Por outro lado, não se entende o silêncio nem da direita nem da esquerda.
A direita foi na ultraliberal onda de minimização do Estado e, alegadamente
a coberto da necessidade, promoveu a privatização dum setor estratégico do país
– a produção e distribuição da energia elétrica, bem como do investimento nas
respetivas infraestruturas – sem ver a “qualidade” idiossincrática do
adquirente, bastando-lhe o encaixe financeiro, desculpando-se com a balela de
que o capital não tem nacionalidade. Até caiu na contradição de não querer o
Estado Português democrático a pontificar na EDP e na REN (outro disparate), mas aceitar que um Estado estrangeiro dê cartas num
setor estratégico nacional, podendo dar-se ao luxo de considerar não necessário
ou considerar irrelevante ou prejudicial ao Estado chinês o investimento nas
infraestruturas conexas com a EDP. É óbvio que agora tem de aceitar, por
coerência, os mecanismos da privatização, um dos quais é a OPA. E bem podemos
como a avestruz meter a cabeça na areia, convictos de que o capital sem
nacionalidade passa a capital sem rosto, pois o Estado totalitário lhe dará
rosto e nacionalidade, mas não um rosto português nem uma nacionalidade
portuguesa. Ou pensam que aquele gestor de seguros está a ser investigado na
China para receber um prémio, um louvor ou uma condecoração?
A esquerda, de que o partido socialista faz profissão de fé política, está
com a sua silente conivência a aceitar a perpetuação duma soberania estrangeira
sobre um relevante setor estratégico para o país. Quererá merecer, através
desta hipoteca total e definitiva deste mais que significativo fator de
independência nacional, uma vitória nas próximas eleições legislativas,
aceitando de barato a hipócrita e conveniente promessa conjuntural de que o
centro de decisão da EDP se manterá em Lisboa? Ou quererá esperar que a
salvação venha do chumbo da OPA por parte da União Europeia, complexo
institucional com que BE e PCP se dão mal, ou da atual administração da Casa
Branca (que já o deu
a entender), de que praticamente todos dizem
mal, mas que tem, por motivos estratégicos, travado alguns dos negócios
chineses, coisa que a UE não tem feito até agora?

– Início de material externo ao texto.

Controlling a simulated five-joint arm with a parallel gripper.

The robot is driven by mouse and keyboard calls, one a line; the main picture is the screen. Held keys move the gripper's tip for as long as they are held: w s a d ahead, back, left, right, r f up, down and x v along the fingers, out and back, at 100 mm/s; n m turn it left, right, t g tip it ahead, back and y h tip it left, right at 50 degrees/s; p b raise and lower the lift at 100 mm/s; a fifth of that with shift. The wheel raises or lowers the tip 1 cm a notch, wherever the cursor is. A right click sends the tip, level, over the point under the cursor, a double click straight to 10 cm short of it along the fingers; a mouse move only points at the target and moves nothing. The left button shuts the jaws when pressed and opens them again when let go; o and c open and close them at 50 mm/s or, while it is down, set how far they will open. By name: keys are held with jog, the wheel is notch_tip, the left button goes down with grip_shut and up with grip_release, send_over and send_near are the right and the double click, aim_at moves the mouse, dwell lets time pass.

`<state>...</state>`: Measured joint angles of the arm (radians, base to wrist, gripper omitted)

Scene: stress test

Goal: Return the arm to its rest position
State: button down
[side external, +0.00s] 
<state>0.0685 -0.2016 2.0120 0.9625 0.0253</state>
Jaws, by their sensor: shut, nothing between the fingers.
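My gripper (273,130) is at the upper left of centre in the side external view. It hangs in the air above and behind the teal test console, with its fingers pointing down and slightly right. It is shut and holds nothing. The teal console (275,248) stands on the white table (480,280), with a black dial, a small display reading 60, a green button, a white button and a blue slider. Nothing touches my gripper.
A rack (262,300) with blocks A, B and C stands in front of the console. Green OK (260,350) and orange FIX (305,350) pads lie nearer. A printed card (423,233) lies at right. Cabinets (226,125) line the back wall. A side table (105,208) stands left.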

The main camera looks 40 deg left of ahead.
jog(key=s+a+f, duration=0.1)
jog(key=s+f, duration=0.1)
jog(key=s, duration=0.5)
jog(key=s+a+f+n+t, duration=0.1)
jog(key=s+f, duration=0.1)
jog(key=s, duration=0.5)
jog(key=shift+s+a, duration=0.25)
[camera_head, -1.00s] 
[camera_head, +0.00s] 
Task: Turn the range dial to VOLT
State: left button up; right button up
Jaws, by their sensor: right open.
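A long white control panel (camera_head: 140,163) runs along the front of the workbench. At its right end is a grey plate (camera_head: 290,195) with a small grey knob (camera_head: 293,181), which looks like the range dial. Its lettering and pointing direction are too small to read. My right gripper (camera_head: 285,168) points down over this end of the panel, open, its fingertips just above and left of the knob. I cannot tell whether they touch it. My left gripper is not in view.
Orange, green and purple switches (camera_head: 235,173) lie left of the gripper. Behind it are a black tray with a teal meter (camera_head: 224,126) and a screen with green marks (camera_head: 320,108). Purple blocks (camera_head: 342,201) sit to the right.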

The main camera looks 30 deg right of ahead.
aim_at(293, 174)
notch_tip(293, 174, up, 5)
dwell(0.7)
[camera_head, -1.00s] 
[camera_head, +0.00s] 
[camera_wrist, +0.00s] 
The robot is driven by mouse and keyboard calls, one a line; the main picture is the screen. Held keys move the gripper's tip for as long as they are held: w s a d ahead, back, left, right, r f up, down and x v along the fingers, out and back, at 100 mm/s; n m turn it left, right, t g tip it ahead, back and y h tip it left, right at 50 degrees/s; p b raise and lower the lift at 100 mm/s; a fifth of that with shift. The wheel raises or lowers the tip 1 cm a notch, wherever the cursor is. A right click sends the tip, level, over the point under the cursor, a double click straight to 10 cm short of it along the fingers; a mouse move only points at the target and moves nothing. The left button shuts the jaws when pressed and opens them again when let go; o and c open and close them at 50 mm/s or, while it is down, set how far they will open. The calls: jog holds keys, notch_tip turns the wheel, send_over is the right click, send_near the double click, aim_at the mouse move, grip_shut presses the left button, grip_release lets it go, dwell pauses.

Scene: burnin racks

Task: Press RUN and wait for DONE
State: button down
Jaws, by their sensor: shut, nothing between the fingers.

É óbvio que a concertação convivencial das nações é um escopo por que vale
a pena pugnar, mas sem deixar de ter em apreço os objetivos estratégicos de
cada Estado soberano.
E não vale aduzir despicientemente que os 3,26 euros por cada ação
correspondem a um valor quiçá muito acima do que vale a EDP, como alegam alguns
observadores pouco avisados em estratégia. Valendo pouco ou muito, o maior
quinhão do capital da EDP ainda é nacional!
Que dizem a isto os nossos 230 deputados na AR e o nosso máximo garante da
independência nacional, Marcelo Rebelo de Sousa, bem como os antigos
Presidentes da República vivos ou o Presidente do Tribunal Constitucional?